GIVEN INSTRUCTION: Among the entries below, please repeat exactly and only the lines from the line containing "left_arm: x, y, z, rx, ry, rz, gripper" to the line containing "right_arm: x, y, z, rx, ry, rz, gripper", both lines included.

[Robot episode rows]
━━━

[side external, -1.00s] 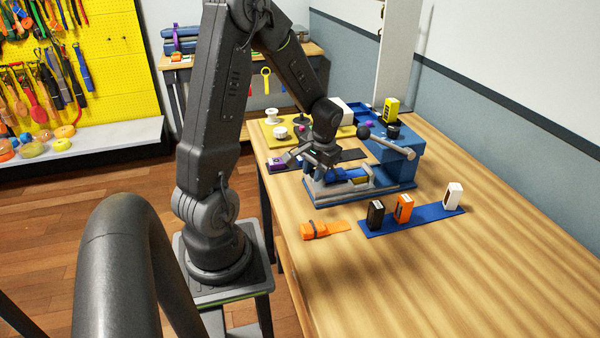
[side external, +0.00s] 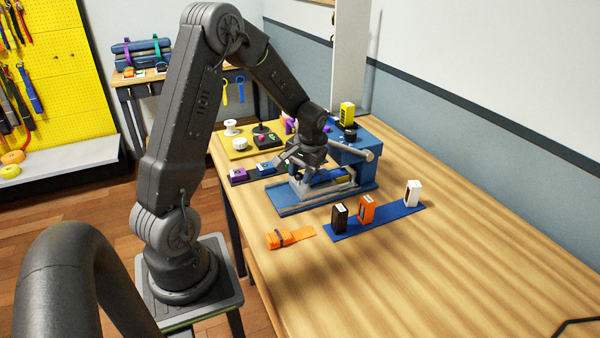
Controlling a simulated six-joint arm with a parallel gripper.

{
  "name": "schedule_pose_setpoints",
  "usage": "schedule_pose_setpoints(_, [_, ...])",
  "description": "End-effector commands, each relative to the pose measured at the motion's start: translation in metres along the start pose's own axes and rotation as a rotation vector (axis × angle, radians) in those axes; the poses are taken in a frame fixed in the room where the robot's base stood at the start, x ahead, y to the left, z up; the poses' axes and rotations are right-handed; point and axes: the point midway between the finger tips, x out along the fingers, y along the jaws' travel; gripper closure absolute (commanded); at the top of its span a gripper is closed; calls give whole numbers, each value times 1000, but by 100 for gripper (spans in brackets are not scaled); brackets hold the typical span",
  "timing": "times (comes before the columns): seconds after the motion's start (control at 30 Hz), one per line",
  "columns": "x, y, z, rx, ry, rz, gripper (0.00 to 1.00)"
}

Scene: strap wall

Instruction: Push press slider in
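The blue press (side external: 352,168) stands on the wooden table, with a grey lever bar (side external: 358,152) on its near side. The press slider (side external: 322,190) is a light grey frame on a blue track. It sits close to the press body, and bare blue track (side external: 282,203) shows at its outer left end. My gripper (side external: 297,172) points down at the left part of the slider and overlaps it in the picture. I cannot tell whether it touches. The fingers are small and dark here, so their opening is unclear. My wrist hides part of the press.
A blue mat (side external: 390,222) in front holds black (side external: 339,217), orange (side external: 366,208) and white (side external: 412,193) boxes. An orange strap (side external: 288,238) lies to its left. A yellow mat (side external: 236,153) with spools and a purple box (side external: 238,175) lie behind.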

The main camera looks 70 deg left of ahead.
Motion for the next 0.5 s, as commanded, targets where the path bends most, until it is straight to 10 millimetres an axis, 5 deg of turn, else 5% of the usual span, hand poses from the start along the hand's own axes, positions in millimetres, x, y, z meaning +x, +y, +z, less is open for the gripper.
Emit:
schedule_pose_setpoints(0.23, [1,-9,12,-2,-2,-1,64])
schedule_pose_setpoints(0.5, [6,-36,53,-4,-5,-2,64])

━━━

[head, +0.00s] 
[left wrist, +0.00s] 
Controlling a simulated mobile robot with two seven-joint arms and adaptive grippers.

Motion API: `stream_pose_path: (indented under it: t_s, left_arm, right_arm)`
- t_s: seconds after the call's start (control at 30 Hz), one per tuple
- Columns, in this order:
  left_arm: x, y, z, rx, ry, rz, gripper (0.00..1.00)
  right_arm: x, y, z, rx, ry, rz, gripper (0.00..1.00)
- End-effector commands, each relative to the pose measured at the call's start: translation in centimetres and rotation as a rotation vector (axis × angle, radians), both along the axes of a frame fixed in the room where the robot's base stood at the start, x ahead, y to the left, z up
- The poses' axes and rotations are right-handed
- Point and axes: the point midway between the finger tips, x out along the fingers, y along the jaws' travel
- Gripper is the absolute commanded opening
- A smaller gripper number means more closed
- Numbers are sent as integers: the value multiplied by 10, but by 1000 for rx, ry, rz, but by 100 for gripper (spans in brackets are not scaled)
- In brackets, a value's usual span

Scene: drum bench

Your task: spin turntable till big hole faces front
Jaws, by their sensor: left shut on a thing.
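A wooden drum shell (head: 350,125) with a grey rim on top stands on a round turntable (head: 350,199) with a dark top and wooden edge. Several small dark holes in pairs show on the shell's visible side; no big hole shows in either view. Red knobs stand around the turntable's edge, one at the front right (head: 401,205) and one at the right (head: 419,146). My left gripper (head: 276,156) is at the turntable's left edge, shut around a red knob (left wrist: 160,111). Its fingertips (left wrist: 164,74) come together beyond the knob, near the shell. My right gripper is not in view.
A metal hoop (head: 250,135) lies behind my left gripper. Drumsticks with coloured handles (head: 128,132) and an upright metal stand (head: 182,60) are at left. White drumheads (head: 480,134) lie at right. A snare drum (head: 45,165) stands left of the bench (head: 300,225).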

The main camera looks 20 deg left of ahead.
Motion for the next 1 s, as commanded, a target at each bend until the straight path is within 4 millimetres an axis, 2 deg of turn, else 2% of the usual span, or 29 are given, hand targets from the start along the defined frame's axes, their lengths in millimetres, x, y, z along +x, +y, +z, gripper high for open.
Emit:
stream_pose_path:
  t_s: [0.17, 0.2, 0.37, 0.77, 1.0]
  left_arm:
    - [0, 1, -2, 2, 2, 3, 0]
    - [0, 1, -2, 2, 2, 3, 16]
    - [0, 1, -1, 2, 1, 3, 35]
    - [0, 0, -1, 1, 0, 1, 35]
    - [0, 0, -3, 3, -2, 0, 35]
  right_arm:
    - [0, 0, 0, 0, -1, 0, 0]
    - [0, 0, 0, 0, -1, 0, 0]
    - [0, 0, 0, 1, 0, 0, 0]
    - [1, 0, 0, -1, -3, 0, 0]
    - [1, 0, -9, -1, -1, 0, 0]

━━━

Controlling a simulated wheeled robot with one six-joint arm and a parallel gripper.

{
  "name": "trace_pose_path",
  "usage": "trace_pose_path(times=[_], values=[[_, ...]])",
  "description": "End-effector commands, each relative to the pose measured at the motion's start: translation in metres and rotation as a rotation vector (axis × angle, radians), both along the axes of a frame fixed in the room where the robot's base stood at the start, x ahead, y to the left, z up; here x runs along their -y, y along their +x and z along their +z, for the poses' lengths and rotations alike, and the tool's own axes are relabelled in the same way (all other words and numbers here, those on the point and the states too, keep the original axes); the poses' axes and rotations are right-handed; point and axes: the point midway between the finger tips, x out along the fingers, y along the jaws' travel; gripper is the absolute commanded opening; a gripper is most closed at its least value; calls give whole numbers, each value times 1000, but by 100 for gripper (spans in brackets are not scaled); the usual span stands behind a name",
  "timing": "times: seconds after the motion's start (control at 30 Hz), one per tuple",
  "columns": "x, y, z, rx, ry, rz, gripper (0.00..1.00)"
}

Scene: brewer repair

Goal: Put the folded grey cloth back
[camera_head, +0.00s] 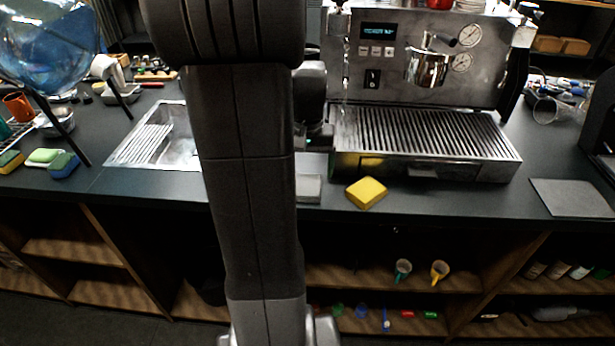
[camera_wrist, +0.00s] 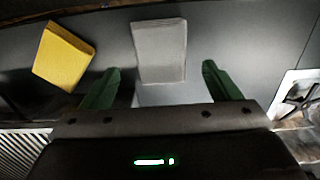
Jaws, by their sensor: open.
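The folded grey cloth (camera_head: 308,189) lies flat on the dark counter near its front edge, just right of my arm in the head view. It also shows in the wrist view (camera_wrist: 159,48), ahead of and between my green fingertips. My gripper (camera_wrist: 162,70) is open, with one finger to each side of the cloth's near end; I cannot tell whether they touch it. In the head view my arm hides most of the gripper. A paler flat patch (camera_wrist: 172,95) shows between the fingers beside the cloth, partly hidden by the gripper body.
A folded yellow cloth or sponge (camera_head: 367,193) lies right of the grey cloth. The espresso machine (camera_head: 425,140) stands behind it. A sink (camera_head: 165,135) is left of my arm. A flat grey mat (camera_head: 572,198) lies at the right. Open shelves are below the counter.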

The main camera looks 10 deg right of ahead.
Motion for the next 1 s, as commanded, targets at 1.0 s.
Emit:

━━━

RESULT OF THE EXERCISE:
  left_arm: x, y, z, rx, ry, rz, gripper (0.00..1.00)
  right_arm: x, y, z, rx, ry, rz, gripper (0.00..1.00)

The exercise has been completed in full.